From this background, Sarpi wrote The History of the Council of Trent. Written between 1610 and 1618, Sarpi’s work was published in London under the false name of “Pietro Soave Polano”. Banned by Rome, the work “criticized the council for not giving bishops more autonomy, for hardening differences with the Protestants, and for increasing the Curia’s absolutism”. Sarpi did not necessarily write an anti-Catholic work, as he himself remained a Catholic his whole life – his conflict was with the government in Rome. Yet his work would be well-read, especially by those whose hostility to the Catholic Church exceeded his own.

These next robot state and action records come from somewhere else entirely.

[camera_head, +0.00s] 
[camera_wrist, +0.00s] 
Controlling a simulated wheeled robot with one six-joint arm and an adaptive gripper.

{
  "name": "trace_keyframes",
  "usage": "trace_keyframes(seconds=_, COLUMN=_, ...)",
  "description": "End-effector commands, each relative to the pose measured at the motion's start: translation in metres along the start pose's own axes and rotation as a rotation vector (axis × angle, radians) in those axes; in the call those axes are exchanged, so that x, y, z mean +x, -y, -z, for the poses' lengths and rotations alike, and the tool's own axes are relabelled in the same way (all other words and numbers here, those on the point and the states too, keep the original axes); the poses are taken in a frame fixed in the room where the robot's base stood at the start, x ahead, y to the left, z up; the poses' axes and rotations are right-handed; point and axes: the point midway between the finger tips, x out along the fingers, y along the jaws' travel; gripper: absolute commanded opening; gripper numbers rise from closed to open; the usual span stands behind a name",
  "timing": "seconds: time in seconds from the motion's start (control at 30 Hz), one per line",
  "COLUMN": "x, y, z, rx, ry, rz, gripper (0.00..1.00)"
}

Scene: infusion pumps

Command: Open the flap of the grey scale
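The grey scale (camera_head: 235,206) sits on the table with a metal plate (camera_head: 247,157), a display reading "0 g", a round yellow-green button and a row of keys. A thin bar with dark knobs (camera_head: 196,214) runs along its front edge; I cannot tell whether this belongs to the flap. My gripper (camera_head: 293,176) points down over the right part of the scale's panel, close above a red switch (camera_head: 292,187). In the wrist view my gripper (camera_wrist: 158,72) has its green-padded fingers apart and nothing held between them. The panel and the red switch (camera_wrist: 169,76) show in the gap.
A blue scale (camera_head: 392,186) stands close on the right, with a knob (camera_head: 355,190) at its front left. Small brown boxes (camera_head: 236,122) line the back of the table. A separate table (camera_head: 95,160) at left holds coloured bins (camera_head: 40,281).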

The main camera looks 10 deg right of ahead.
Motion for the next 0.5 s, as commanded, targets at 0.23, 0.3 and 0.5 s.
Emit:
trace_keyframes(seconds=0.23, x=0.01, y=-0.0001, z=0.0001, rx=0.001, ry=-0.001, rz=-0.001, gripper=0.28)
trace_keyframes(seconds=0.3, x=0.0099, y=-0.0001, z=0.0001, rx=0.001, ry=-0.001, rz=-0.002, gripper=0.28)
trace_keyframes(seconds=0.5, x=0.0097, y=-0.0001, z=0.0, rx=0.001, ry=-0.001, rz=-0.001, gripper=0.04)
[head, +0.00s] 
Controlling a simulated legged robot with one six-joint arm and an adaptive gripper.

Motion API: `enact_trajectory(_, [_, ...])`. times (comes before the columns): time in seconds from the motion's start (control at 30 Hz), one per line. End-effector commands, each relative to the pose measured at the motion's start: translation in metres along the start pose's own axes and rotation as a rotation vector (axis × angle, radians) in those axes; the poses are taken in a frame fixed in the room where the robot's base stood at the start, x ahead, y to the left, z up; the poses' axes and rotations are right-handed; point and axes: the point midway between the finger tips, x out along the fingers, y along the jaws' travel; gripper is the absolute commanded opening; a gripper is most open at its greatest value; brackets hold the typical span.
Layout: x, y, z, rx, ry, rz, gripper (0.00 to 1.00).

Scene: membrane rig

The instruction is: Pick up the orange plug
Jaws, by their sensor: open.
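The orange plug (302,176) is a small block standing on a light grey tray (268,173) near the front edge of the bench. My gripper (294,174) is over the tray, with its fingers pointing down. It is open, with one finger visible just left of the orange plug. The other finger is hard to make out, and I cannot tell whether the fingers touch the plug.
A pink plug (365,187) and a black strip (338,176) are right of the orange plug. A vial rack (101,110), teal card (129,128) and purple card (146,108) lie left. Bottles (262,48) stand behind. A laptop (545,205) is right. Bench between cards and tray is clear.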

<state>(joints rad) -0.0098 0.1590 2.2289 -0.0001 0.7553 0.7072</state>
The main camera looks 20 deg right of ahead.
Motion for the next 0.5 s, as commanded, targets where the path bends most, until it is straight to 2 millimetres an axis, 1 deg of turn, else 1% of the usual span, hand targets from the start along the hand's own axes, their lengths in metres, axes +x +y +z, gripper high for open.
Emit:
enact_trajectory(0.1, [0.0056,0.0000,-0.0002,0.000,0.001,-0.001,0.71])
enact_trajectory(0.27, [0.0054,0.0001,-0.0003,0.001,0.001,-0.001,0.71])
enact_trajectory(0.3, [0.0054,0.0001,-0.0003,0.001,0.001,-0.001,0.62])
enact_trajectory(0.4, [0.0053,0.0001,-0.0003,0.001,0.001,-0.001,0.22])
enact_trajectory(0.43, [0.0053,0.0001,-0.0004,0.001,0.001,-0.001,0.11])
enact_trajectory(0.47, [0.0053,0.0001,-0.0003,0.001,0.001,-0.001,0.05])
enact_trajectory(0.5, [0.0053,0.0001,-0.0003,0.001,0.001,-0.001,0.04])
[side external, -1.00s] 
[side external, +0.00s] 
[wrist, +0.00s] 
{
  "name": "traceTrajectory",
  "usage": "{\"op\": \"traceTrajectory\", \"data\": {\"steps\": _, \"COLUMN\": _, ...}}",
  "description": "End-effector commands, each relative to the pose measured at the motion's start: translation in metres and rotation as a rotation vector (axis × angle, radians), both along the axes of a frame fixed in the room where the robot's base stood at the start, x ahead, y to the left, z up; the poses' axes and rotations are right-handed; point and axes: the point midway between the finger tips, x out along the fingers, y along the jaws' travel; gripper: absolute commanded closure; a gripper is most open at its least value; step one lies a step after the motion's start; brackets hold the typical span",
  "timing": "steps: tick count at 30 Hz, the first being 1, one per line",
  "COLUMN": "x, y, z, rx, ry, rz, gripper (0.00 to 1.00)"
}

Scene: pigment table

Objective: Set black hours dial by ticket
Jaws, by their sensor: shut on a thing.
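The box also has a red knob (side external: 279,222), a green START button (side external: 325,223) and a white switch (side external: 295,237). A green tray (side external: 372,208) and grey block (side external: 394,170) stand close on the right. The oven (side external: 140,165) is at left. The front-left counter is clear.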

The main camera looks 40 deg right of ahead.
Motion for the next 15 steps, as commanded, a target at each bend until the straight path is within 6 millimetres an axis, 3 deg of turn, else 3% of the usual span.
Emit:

Nathanael Brent would become the head of Merton College at Oxford, but in 1620, his primary job was the translation of The History of the Council of Trent into English. The work would be translated that year and dedicated to both the Archbishop of Canterbury and the King of England and Scotland, James I. While the work itself remained roughly the same as the one written by Sarpi under the pseudonym Pietro Soave Polano, Brent added an introduction that set the tone for the work. In it, he decried the popes who served over the council as pretending to be the Vicars of Christ, while instead they “have been the greatest, and most pernicious quack salving [men] that ever the Earth did bear”. Brent hoped that King James would be able to judge how “facetious and unlawful” the Council clearly was, and take note of the errors of the Papists. Brent’s translation would be published into several new editions, including one edition from 1676, the year Loyola’s copy dates from.
Now, you may be wondering why all that history was necessary – in truth, you made decide after I’m done talking that it wasn’t. Yet to me, this history is crucial in understanding why this book was taken into Loyola’s library. How this copy came to Chicago, I do not know. What I do know is that in January 1874, it was given as a gift to St. Ignatius College (Loyola’s predecessor) from “Eastman A. Bartlett” on 132 Clark Street in Chicago. A simple search on Ancestry.com suggests that Eastman A. Bartlett was Eastman & Bartlett, a book shop at 132 S. Clark in the Loop. It would appear that the shop donated their copy of Brent’s translated History of the Council of Trent to Loyola in early 1874, little more than two years after the Great Chicago Fire.
Why Loyola was given this book will never be known. Maybe an employee or founder of the bookshop of Eastman and Bartlett had connection to Loyola. Maybe there was sympathy for the small Catholic college, and it was thought a history of an important Catholic event would be useful to the Jesuits. This I do not know. In reflecting on why the Jesuits kept this book though, I can reach a few conclusions. The History of the Council of Trent is more valuable than a regular history of the event. Many books recount with objective clarity the importance of this council. Yet only this text reflects the deep-seated republican ideals of its original author. Paolo Sarpi’s history of the council reflect his animosity towards the Curia. It reflects his anger towards Papal interference in the civil affairs of sovereign states. It offers insight on republicanism as viewed by a leading figure in the Venetian Republic’s fight to defend its sovereignty against Papal involvement.
Furthermore, the book offers insight on the Protestant English view of the Catholic Church’s Counter-Reformation. Nathanael Brent’s condemnations of the Papacy and his hate-filled rhetoric reflect an English court enraged by Catholic power on the continent and within England. This point is exemplified by a brief part of Brent’s anti-Rome introduction in which he addresses the figure of Edmund Campion. Campion was a Jesuit priest who snuck into England and was caught and executed for spreading Catholic pamphlets in 1581. Campion was glorified as a martyr by the Jesuits and by English Catholics alike (he would eventually be canonized in 1970). Brent states that Campion is “overvalued” by the Catholics and mocks his teachings. He brushes aside an important figure in English Catholic history swiftly and without using much ink.
It seems clear to me that this text would have been valuable to the early Jesuits of St. Ignatius College for all of these reasons. This book is so much more than a history of a Papal conference. It is a reflection of two different episodes in history, and offers valuable historical information on each. For those interested in the history of the struggle between Church and State, or of early republicanism, Sarpi’s text reflects his personal investment in each of these matters. For those looking for a primary source on English perceptions of the Catholic Church or even of the Jesuits as personified by Campion, the book is of great help. The Jesuits of St. Ignatius were likely glad to have received a text that offered so much from a seemingly mundane topic. The History of the Council of Trent is an excellent historical piece, but just one of many books at one of many libraries, highlighting the great potential that lies hidden in plain sight within book shelves. This text symbolizes the multiple different ways a text can be interpreted, and the complex ways in which a book can be produced. The value of this text comes from the unique time period in which it was produced. It is heavily imbedded with the prejudices and personal beliefs of its writer and translator. It may not be the best factual history of a monumental period in Catholic history, but it is one of the more unique histories out there.